- _Required work_
Starting from the line that contains "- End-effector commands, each", copy every line exactly until the line that contains "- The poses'", which is also included.
*****
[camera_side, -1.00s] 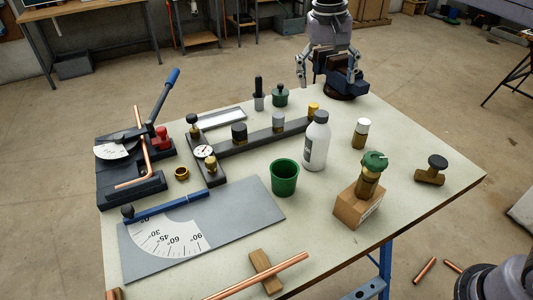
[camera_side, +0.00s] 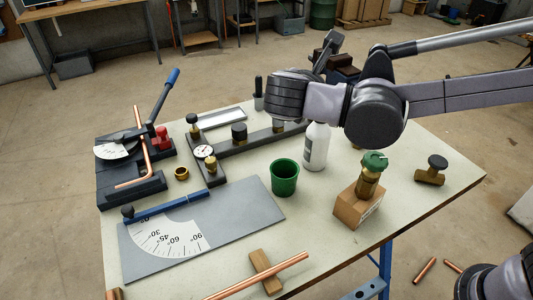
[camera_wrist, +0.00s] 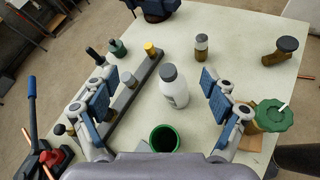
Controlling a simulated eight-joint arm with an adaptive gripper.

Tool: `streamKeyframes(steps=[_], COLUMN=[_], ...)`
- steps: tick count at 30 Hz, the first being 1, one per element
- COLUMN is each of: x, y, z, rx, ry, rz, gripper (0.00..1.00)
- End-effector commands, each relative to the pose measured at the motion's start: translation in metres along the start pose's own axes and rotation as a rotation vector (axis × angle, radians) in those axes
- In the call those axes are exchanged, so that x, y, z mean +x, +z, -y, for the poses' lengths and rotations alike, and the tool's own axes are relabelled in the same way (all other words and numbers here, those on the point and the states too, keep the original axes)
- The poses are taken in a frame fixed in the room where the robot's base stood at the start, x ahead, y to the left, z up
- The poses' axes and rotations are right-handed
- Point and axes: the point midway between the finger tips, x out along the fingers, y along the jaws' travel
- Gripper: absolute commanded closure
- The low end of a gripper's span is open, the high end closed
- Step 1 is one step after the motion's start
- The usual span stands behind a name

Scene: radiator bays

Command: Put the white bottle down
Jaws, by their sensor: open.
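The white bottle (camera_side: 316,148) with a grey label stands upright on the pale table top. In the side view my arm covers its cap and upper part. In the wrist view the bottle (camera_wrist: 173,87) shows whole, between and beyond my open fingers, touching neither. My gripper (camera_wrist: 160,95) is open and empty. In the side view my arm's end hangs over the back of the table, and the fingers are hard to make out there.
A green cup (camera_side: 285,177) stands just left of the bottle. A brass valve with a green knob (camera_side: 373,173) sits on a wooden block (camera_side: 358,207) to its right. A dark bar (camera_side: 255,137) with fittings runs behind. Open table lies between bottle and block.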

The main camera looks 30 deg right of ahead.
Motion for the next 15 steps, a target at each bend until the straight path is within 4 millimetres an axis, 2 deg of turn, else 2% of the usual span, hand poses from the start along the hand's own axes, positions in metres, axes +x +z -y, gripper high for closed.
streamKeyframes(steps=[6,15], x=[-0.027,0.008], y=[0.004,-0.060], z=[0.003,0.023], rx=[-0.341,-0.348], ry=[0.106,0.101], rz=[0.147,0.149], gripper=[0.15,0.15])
*****
- _Full answer_
- End-effector commands, each relative to the pose measured at the motion's start: translation in metres along the start pose's own axes and rotation as a rotation vector (axis × angle, radians) in those axes
- In the call those axes are exchanged, so that x, y, z mean +x, +z, -y, for the poses' lengths and rotations alike, and the tool's own axes are relabelled in the same way (all other words and numbers here, those on the point and the states too, keep the original axes)
- The poses are taken in a frame fixed in the room where the robot's base stood at the start, x ahead, y to the left, z up
- The poses' axes and rotations are right-handed

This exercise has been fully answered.